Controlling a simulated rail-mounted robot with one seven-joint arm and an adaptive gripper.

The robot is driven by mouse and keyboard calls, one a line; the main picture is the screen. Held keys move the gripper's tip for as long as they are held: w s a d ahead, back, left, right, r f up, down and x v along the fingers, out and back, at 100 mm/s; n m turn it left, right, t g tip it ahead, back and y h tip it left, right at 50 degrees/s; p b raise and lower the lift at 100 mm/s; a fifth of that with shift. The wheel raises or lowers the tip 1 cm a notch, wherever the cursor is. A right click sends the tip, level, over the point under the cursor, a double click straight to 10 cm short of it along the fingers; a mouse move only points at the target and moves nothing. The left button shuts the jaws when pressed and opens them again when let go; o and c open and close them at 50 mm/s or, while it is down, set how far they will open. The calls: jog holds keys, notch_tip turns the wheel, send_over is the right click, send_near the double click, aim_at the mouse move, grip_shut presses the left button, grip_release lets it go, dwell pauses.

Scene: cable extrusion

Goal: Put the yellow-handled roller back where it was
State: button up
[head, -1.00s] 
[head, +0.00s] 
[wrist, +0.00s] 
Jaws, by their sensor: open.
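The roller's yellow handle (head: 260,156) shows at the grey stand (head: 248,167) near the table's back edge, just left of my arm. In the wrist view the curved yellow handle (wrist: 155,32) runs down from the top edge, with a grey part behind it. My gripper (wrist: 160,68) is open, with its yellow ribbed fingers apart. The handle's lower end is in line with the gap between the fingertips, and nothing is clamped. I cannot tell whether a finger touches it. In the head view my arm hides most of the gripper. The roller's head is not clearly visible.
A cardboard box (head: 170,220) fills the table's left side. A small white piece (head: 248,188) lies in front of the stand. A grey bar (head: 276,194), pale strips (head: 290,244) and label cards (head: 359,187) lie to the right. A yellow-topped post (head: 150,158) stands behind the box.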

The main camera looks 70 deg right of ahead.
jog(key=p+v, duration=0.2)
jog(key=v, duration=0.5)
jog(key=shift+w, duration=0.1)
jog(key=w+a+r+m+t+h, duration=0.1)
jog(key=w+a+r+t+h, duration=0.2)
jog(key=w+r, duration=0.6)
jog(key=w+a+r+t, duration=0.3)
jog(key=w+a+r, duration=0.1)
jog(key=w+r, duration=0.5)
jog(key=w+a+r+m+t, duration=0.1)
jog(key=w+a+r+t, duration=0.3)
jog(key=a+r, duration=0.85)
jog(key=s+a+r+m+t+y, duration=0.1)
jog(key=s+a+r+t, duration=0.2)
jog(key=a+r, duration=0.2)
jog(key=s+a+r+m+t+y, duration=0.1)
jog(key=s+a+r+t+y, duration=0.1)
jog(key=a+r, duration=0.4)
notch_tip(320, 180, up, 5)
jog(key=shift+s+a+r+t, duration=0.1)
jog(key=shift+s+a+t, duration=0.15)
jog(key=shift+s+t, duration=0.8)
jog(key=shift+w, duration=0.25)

• WHAT NEEDS TO BE DONE
Using the listing above, reproduce each line without omission.

• FINISHED TASK
Controlling a simulated rail-mounted robot with one seven-joint arm and an adaptive gripper.

The robot is driven by mouse and keyboard calls, one a line; the main picture is the screen. Held keys move the gripper's tip for as long as they are held: w s a d ahead, back, left, right, r f up, down and x v along the fingers, out and back, at 100 mm/s; n m turn it left, right, t g tip it ahead, back and y h tip it left, right at 50 degrees/s; p b raise and lower the lift at 100 mm/s; a fifth of that with shift. The wheel raises or lowers the tip 1 cm a notch, wherever the cursor is. A right click sends the tip, level, over the point under the cursor, a double click straight to 10 cm short of it along the fingers; a mouse move only points at the target and moves nothing. The left button shuts the jaws when pressed and opens them again when let go; o and c open and close them at 50 mm/s or, while it is down, set how far they will open. The calls: jog holds keys, notch_tip turns the wheel, send_over is the right click, send_near the double click, aim_at the mouse move, grip_shut presses the left button, grip_release lets it go, dwell pauses.

Scene: cable extrusion

Goal: Put the yellow-handled roller back where it was
State: button up
[head, -1.00s] 
[head, +0.00s] 
[wrist, +0.00s] 
Jaws, by their sensor: open.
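The roller's yellow handle (head: 260,156) shows at the grey stand (head: 248,167) near the table's back edge, just left of my arm. In the wrist view the curved yellow handle (wrist: 155,32) runs down from the top edge, with a grey part behind it. My gripper (wrist: 160,68) is open, with its yellow ribbed fingers apart. The handle's lower end is in line with the gap between the fingertips, and nothing is clamped. I cannot tell whether a finger touches it. In the head view my arm hides most of the gripper. The roller's head is not clearly visible.
A cardboard box (head: 170,220) fills the table's left side. A small white piece (head: 248,188) lies in front of the stand. A grey bar (head: 276,194), pale strips (head: 290,244) and label cards (head: 359,187) lie to the right. A yellow-topped post (head: 150,158) stands behind the box.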

The main camera looks 70 deg right of ahead.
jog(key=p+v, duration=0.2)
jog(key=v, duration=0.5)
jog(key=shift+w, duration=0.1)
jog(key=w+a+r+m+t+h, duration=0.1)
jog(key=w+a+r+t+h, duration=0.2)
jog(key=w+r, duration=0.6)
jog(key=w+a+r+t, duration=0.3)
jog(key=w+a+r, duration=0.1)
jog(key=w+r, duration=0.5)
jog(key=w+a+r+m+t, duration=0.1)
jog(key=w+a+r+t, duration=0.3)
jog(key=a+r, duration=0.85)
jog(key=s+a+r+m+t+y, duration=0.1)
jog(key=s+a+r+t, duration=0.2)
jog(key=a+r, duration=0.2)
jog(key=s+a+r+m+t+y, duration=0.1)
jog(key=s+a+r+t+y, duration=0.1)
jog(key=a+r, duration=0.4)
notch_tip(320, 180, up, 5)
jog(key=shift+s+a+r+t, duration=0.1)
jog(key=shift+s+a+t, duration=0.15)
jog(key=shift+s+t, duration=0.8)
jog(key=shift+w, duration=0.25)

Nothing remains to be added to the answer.